Tout le monde en convient dans l’indifférence quasi générale : la poésie n’en finit pas de disparaître, elle s’éteint, elle se dissout dans le sentimentalisme ou la préciosité moisie, elle ne donne plus lieu qu’à des recueils invendables et mélancoliques, elle contemple sa propre mort avec un narcissisme sombre. C’est sans doute dommage, mais que voulez-vous - les temps sont durs, les problèmes s’accumulent. Ah ! Voici quand même un sursaut, un dernier cri, une révolte... mais non, plus rien, le bruit est trop fort, il couvre tout, les voix, les souffles, les corps. L’aplatissement verbal règne dans un océan de disques compact ou de reproductions de tableaux, les commémorations de poètes passés suivent leur cours (quels personnages intéressants ! que d’aventures !), les révolutionnaires ont le choix entre suicide et mutisme, bref, l’ exclusion , la vraie, ne touche pas seulement les vaincus de la productivité fébrile mais justement la langue qui pourrait penser et parler. Ca ne pense pas, ça opinionne. Ca ne parle pas, ça ordonne. Misère de la poésie, donc, et poétisation publicitaire de la misère : telle est, désormais, la norme rotative de nos sociétés.
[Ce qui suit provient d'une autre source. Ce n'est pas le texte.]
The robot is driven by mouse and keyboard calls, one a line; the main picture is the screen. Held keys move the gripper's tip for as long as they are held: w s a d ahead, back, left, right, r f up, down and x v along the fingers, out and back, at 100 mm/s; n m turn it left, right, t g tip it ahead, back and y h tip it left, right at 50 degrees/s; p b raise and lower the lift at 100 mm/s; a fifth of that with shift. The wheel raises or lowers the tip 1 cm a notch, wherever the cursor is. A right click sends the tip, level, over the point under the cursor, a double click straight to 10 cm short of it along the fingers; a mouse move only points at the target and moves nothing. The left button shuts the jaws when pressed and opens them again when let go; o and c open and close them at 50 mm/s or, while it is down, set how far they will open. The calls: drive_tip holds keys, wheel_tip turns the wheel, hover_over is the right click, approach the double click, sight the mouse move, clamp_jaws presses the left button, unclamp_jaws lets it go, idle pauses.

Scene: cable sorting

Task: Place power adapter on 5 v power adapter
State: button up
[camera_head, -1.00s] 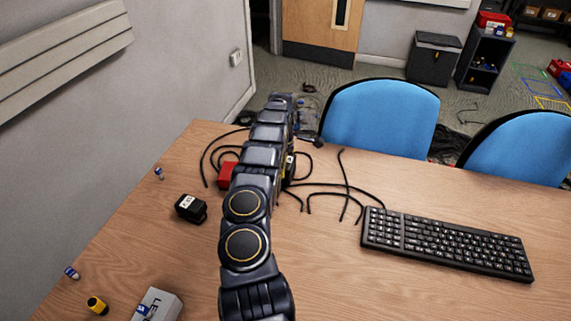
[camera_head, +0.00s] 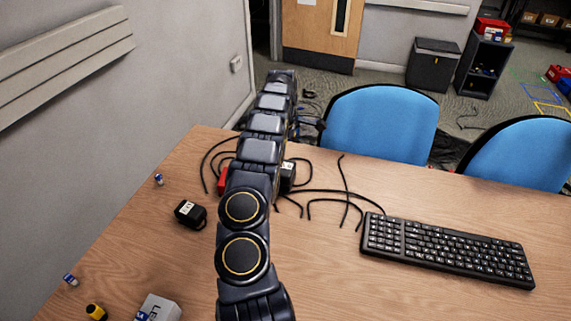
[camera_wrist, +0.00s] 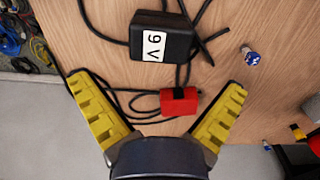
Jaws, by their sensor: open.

Le mot fameux de Hölderlin, à l’aube des temps modernes, « A quoi bon des poètes dans un temps de détresse ? », nous est devenu incompréhensible puisque la détresse elle-même (ou la folie) ne nous touche plus que comme un thème d’information sociale parmi d’autres. Cette volonté d’élimination de la poésie et de la pensée ne provient pas, d’ailleurs, d’une mauvaise volonté ou d’une méchanceté proprement « humaines ». Elle est conforme à la puissance mondiale de la technique, au marché, au spectacle, au bruitage incessant d’un présent perpétuel ne faisant qu’empirer.

Reste le  rôle poétique . Il sera tenu, désormais, par le supplément d’âme consenti à travers la chanson, la plainte subjective, la prestation humoristique, l’engagement présenté comme exotique et, finalement, par l’alibi humaniste et académique. « Poète » veut dire alors prêtrise tolérée, sagesse de luxe, produit de beauté, souffrance surmontée et noble, profondeur exhibée comme justification intermittente du vacarme. Le silencieux incarné viendra dire, pendant deux minutes, que la poésie est  encore parmi nous, qu’elle a sa petite place consacrée dans les journaux, son édition charitable dans le commerce implacable du livre, ses prix d’honneur, son Nobel stable, sa convivialité chaleureuse marginalisée.

Plus l’écrivain chargé de ce rôle sera âgé, plus il sera convaincant.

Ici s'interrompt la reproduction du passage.